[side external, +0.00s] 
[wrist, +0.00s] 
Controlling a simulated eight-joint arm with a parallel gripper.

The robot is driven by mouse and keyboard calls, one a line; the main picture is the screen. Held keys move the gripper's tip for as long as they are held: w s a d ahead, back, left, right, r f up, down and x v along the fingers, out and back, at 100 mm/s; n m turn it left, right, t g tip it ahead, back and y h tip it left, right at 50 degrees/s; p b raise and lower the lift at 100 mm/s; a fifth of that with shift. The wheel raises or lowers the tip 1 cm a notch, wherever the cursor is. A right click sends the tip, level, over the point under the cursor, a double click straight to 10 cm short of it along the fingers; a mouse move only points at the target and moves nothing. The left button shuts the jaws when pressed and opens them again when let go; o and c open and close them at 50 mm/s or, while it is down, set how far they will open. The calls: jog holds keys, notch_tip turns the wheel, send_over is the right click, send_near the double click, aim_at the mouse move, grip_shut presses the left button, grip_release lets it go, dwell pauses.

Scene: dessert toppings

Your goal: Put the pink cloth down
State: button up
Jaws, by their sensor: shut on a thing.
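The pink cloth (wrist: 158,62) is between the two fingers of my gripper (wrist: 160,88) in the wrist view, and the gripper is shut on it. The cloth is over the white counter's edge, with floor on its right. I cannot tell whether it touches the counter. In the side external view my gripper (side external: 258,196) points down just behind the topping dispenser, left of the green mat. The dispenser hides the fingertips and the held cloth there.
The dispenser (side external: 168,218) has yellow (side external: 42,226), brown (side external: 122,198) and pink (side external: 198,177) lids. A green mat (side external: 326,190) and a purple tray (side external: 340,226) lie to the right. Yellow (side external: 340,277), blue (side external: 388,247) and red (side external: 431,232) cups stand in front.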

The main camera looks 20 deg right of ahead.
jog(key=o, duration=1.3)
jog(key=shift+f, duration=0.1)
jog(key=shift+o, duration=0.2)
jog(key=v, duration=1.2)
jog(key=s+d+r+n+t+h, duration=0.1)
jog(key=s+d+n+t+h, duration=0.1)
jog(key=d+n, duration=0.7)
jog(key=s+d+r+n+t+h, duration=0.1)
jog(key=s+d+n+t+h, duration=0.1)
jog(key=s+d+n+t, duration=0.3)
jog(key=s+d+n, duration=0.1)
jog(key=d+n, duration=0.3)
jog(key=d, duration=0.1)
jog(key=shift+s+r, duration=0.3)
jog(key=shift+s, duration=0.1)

**THE PROBLEM**
Locate all lines in the listing above with the word "button" and copy them.

**CORRECT RESULT**
The robot is driven by mouse and keyboard calls, one a line; the main picture is the screen. Held keys move the gripper's tip for as long as they are held: w s a d ahead, back, left, right, r f up, down and x v along the fingers, out and back, at 100 mm/s; n m turn it left, right, t g tip it ahead, back and y h tip it left, right at 50 degrees/s; p b raise and lower the lift at 100 mm/s; a fifth of that with shift. The wheel raises or lowers the tip 1 cm a notch, wherever the cursor is. A right click sends the tip, level, over the point under the cursor, a double click straight to 10 cm short of it along the fingers; a mouse move only points at the target and moves nothing. The left button shuts the jaws when pressed and opens them again when let go; o and c open and close them at 50 mm/s or, while it is down, set how far they will open. The calls: jog holds keys, notch_tip turns the wheel, send_over is the right click, send_near the double click, aim_at the mouse move, grip_shut presses the left button, grip_release lets it go, dwell pauses.
State: button up

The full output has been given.